### GIVEN TASK
Copy all lines in which the word "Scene" can be found.

### Collection entries
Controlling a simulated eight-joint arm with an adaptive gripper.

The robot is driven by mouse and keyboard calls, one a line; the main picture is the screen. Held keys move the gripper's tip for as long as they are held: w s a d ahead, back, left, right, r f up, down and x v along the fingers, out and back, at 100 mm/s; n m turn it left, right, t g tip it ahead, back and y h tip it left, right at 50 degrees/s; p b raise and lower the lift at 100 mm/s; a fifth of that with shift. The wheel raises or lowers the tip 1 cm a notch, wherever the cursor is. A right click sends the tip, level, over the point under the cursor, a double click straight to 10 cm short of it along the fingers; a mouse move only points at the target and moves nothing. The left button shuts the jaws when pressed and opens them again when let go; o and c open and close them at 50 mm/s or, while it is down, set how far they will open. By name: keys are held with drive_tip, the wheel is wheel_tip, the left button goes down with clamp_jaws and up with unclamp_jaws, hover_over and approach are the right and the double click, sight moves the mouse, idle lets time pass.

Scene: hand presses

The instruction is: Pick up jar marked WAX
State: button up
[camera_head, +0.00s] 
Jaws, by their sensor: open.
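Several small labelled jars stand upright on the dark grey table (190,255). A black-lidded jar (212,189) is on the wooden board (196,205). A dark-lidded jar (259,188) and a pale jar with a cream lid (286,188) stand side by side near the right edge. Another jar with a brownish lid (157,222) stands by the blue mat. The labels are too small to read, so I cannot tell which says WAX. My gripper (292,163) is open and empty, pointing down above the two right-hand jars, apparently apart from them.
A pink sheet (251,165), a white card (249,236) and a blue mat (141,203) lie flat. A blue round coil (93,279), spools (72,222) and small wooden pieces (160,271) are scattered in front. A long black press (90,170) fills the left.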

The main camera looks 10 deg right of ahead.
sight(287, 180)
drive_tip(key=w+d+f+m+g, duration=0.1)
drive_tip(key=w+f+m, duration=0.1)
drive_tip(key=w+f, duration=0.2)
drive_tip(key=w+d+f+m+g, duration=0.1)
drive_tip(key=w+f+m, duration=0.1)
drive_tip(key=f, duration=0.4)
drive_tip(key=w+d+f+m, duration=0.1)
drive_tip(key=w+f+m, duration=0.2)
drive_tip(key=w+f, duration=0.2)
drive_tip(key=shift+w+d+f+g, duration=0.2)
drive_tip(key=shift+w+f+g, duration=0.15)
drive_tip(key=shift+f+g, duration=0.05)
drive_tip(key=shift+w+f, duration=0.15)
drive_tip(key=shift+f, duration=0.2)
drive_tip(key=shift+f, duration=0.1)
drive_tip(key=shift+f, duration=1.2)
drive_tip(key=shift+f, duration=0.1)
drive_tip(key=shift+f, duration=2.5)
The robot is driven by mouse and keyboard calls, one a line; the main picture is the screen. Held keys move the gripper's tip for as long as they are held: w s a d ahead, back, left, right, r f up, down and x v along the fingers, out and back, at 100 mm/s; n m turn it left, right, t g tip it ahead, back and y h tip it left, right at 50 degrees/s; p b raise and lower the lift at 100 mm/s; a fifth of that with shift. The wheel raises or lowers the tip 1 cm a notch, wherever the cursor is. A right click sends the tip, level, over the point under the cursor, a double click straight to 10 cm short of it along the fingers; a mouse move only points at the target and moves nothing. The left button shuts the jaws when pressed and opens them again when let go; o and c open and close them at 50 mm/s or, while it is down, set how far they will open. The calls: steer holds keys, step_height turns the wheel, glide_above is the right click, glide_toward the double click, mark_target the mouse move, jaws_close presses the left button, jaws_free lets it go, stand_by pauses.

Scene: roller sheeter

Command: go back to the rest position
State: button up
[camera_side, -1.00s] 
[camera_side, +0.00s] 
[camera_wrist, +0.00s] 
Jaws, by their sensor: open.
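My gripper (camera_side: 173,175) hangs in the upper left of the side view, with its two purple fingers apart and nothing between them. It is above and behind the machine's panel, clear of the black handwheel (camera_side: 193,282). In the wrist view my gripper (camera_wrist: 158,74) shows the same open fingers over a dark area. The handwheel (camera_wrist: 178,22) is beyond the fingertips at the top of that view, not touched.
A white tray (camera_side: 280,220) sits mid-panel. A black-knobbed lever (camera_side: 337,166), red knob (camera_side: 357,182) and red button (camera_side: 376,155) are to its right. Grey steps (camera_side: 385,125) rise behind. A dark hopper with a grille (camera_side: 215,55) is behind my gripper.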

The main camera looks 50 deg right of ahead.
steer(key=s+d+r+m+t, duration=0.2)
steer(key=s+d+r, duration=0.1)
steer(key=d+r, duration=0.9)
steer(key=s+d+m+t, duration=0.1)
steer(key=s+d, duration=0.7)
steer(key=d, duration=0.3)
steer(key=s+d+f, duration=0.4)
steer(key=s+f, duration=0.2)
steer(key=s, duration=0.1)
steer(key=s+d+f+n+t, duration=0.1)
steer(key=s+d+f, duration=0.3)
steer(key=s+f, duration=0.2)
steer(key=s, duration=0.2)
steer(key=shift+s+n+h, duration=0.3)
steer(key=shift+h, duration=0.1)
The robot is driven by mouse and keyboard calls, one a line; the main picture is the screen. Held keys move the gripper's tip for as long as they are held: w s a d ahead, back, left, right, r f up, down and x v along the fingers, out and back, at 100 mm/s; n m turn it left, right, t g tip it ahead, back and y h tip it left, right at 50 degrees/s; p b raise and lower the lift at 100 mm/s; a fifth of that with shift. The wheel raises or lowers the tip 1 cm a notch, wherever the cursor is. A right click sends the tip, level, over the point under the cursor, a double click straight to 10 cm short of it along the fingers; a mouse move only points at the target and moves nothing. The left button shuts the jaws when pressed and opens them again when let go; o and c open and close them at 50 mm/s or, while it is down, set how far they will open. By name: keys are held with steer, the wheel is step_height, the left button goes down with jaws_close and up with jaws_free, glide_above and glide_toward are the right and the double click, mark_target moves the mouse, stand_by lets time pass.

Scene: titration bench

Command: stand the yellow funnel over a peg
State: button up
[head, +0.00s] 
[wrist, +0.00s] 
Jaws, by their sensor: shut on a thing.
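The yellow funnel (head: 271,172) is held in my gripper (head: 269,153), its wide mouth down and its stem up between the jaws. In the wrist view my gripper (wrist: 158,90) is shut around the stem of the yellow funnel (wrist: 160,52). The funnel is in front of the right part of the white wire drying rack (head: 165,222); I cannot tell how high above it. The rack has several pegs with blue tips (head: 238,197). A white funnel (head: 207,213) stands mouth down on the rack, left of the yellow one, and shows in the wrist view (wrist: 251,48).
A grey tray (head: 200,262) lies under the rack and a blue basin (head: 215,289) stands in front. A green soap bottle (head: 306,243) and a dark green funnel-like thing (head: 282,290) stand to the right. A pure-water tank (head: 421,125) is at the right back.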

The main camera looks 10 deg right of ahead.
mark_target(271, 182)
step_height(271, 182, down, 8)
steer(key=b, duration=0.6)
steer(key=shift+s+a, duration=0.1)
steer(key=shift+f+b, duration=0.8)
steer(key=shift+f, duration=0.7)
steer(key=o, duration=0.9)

### SOLUTION TO THIS TASK
Scene: hand presses
Scene: roller sheeter
Scene: titration bench

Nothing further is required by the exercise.